Gusto acquires Mosey to simplify small business compliance

Gusto

Gusto has acquired Mosey, an AI-powered business compliance platform, in a bid to bring end-to-end compliance management directly into its existing platform.

The acquisition is aimed at addressing one of the most persistent barriers to small business growth: regulatory compliance. No deal value was disclosed. With Mosey integrated into its platform, Gusto will offer more than 400,000 small businesses state and local registration, filing, renewal and ongoing compliance management in a single location — eliminating the need for separate tools or third-party integrations.

Gusto’s platform is designed to help small businesses manage payroll, benefits and HR in one place. The company serves more than 400,000 small businesses across the United States, helping them hire and pay their teams while navigating the administrative complexity that comes with building a workforce.

Mosey is an AI-powered compliance platform built specifically for small businesses. It was founded by Alex Kehayias after he experienced firsthand the compliance pitfalls that face new business owners — from hiring without the correct legal setup and incorrect payroll configuration to missed tax deadlines. The platform was built to answer the question every new business owner faces after incorporation: “What do I do next?”

The acquisition comes as compliance costs continue to mount for small businesses. Businesses with fewer than 50 employees face roughly $14,700 per employee per year in compliance costs — approximately 20% more than large enterprises with dedicated legal teams. Fifty-one percent of small business owners say compliance negatively affects their growth.
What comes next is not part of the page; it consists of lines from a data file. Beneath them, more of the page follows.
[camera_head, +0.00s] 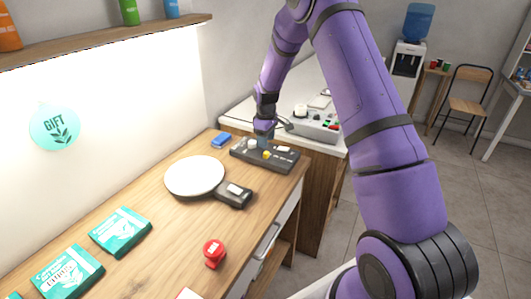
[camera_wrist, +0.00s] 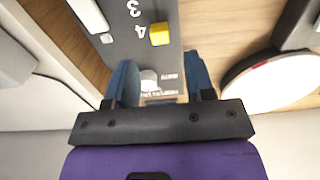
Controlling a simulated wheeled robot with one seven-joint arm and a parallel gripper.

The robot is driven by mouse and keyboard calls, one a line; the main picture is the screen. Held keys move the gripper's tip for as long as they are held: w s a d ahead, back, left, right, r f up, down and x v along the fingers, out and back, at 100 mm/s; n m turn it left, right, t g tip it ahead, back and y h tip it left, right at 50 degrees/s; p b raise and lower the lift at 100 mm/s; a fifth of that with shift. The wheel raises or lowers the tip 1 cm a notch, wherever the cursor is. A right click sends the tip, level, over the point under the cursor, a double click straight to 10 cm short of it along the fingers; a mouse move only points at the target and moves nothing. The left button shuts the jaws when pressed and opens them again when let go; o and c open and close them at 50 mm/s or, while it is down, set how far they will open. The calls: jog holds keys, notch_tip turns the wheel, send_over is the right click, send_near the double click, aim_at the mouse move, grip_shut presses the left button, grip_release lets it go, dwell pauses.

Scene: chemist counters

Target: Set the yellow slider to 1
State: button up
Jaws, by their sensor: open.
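The yellow slider (camera_head: 266,155) is a small block on a dark control panel (camera_head: 287,163) at the far end of the wooden counter. In the wrist view the yellow slider (camera_wrist: 160,34) sits beside the printed 4, with a 3 farther up; no 1 is in that frame. My gripper (camera_wrist: 160,85) is open, its two blue fingers apart over the panel's end, below the slider in the picture. A white round knob (camera_wrist: 149,80) shows between the fingers. In the head view my gripper (camera_head: 264,137) is just behind the slider and does not hold it.
A white round scale plate (camera_head: 194,175) with a dark readout (camera_head: 233,195) stands nearby. A blue object (camera_head: 221,140) lies left of the panel. A red-topped item (camera_head: 214,252) and teal packets (camera_head: 121,231) are nearer. A grey device (camera_head: 316,126) stands on the white counter behind.

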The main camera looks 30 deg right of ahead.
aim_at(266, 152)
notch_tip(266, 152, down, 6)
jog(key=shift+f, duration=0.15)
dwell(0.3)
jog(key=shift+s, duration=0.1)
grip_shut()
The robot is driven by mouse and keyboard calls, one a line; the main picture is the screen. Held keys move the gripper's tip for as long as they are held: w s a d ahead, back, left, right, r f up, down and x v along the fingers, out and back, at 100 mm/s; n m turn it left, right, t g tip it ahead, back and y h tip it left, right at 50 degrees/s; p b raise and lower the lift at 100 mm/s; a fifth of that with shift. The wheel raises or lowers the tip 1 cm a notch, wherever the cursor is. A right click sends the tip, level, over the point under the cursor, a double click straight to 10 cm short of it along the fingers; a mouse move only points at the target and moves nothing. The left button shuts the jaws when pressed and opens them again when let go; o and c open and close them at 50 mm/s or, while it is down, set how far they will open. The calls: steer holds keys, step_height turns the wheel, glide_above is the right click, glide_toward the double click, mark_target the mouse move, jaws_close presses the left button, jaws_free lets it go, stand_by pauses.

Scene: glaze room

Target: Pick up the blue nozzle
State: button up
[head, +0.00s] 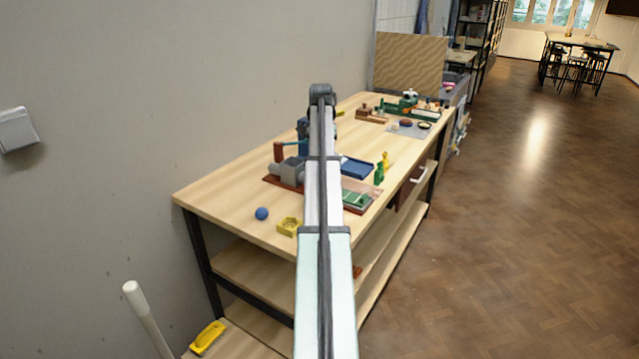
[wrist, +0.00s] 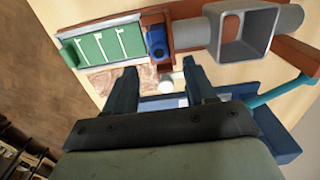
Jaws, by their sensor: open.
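A small dark blue piece with a rounded end, which looks like the blue nozzle (wrist: 156,40), shows at the top middle of the wrist view. It sits on a red-brown block between a green panel and a grey square-mouthed part. My gripper (wrist: 160,68) is open, and its two blue-grey fingers point toward the nozzle with a gap between them. Nothing is between the fingertips that I can see as held. The nozzle lies just beyond the fingertips in the picture; the exact distance is unclear. In the head view my arm hides the nozzle and the gripper.
The grey square-mouthed part (wrist: 246,36) and green panel (wrist: 103,46) flank the nozzle. A blue tray (head: 357,168), blue ball (head: 262,213) and yellow block (head: 289,227) are on the wooden bench (head: 225,198). The bench's near left corner is clear.

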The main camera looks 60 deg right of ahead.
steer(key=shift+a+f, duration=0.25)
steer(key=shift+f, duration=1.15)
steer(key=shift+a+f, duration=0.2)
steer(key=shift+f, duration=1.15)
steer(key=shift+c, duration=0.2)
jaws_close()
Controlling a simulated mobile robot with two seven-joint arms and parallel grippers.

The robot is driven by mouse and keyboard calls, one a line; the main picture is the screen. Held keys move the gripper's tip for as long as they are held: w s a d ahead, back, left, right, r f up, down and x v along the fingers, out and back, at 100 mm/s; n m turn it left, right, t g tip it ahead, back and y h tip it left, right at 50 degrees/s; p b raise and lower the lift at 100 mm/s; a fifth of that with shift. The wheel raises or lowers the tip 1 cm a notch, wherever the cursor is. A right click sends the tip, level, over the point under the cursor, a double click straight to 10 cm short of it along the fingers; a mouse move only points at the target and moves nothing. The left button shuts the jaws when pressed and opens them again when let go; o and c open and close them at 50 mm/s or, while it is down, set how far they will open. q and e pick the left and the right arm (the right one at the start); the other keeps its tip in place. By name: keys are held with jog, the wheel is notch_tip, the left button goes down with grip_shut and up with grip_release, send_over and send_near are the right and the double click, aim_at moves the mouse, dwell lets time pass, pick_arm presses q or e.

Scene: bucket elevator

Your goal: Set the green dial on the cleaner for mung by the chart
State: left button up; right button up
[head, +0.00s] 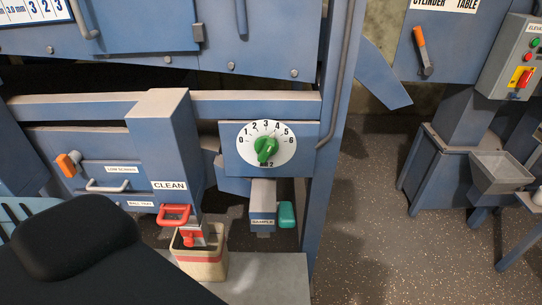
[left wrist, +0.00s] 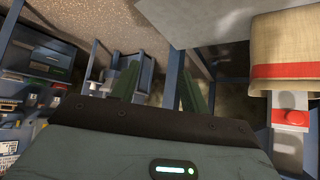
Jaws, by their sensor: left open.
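The green dial (head: 266,149) sits on a round white scale marked 0 to 6 on the blue cleaner (head: 232,165), above the label "AIR 2". Its grip end points down and slightly left; I cannot tell the exact setting. A chart (head: 34,12) shows only in part at the top left, with "3.0 mm" and the figures 3, 2, 3. My left gripper (left wrist: 160,80) is open and empty in the left wrist view, apart from the dial. Its fingertips cannot be made out in the head view. My right gripper is not seen.
A beige bucket (head: 205,262) with a red stripe stands under the CLEAN spout (head: 168,150) and its red handle. A SAMPLE spout (head: 262,200) with a teal handle is below the dial. An orange-handled lever (head: 420,45) and control box (head: 515,60) stand right. Open floor lies between.

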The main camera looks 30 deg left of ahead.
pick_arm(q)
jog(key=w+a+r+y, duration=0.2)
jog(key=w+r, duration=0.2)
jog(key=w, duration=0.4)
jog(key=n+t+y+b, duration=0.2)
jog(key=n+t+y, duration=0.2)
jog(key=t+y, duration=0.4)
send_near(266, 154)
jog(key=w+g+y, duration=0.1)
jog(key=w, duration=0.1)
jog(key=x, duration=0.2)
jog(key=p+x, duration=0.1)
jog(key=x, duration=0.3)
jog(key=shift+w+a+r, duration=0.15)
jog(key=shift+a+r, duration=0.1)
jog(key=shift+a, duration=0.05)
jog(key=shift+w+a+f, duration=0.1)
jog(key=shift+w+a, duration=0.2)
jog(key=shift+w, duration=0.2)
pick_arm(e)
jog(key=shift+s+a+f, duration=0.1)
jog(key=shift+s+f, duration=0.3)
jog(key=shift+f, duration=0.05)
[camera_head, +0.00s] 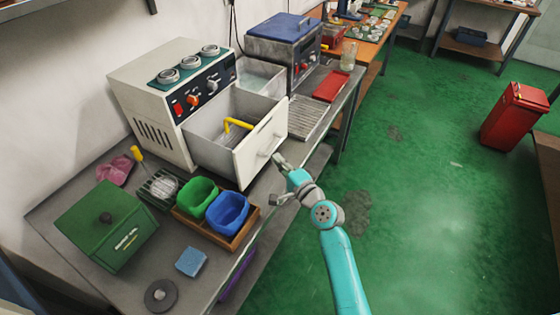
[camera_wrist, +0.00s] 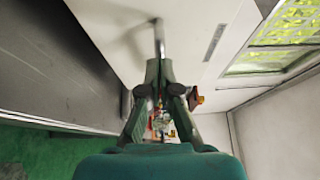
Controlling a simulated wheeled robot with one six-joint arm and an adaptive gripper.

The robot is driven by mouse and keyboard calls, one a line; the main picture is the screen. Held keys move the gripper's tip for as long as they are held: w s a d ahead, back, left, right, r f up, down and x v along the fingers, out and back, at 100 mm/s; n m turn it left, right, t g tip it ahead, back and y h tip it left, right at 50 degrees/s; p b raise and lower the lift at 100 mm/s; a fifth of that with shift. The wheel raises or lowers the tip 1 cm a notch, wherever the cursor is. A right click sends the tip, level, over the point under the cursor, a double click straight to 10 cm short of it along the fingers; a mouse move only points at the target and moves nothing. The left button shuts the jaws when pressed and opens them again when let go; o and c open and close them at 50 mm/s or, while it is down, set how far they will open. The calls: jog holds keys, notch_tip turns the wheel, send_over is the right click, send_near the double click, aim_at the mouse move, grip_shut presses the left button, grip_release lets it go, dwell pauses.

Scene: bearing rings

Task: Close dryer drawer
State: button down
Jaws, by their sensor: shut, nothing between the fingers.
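The dryer (camera_head: 160,105) is a cream box with knobs on the left bench. Its drawer (camera_head: 262,145) is pulled out, and a yellow-handled item (camera_head: 237,124) shows inside. The drawer's front has a bar handle (camera_head: 269,147); the wrist view shows the pale front (camera_wrist: 195,60) with the handle (camera_wrist: 158,36) just ahead of the fingers. My gripper (camera_head: 279,160) is at the drawer front, close to the handle. Its fingertips (camera_wrist: 158,72) are together and hold nothing. I cannot tell whether they touch the front.
Green and blue bins (camera_head: 228,211) stand in a wooden tray in front of the dryer. A green box (camera_head: 108,222) is at the left. A drain rack (camera_head: 308,117) and red tray (camera_head: 331,86) lie beyond the drawer. The green floor right of the bench is open.

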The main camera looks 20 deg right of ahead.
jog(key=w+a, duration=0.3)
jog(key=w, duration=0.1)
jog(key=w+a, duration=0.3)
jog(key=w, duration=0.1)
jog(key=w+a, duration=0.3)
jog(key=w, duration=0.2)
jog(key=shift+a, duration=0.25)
The compliance burden compounds quickly. Each new hire in a new state can trigger unemployment insurance registrations, workers’ compensation requirements, paid family leave filings, corporate and franchise tax obligations, and Secretary of State registration requirements — often across multiple agencies. Mandatory benefits and state-specific policies continue to expand: California already requires employers to offer retirement plans, and Maryland added a similar requirement in 2026. Roughly 15,000 new laws are passed across all levels of government every year, with notifications often sent to physical addresses businesses no longer staff.

With Mosey’s technology and team now integrated into Gusto, the combined platform will expand beyond HR and payroll to include state and local business registrations, entity management, ongoing filings and renewals, resolution of agency mail, and real-time surfacing of new compliance obligations as businesses grow or expand into new states.

The new offering, to be called Gusto Business Compliance, is expected to launch later this year. It will use AI to automate compliance complexity in the background, requiring no separate tool, no integration to maintain and no compliance expertise from the business owner.

Gusto co-founder and chief product officer Tomer London said, “Building a business is hard enough without compliance getting in the way. With Mosey now part of Gusto, we can do what Gusto has always done: take complexity off the plate of small business owners so they can focus on what they actually started their business to do. This is a natural extension of our vision to be the platform that helps small businesses start, hire, and grow.”

Mosey founder Alex Kehayias said, “I started Mosey because I’d made every compliance mistake myself, and then I watched thousands of other businesses make the same ones. The problem isn’t that small business owners don’t care about compliance, it’s that they shouldn’t have to become experts in it. Joining Gusto means we can bring that vision to the millions of small businesses that need it most.”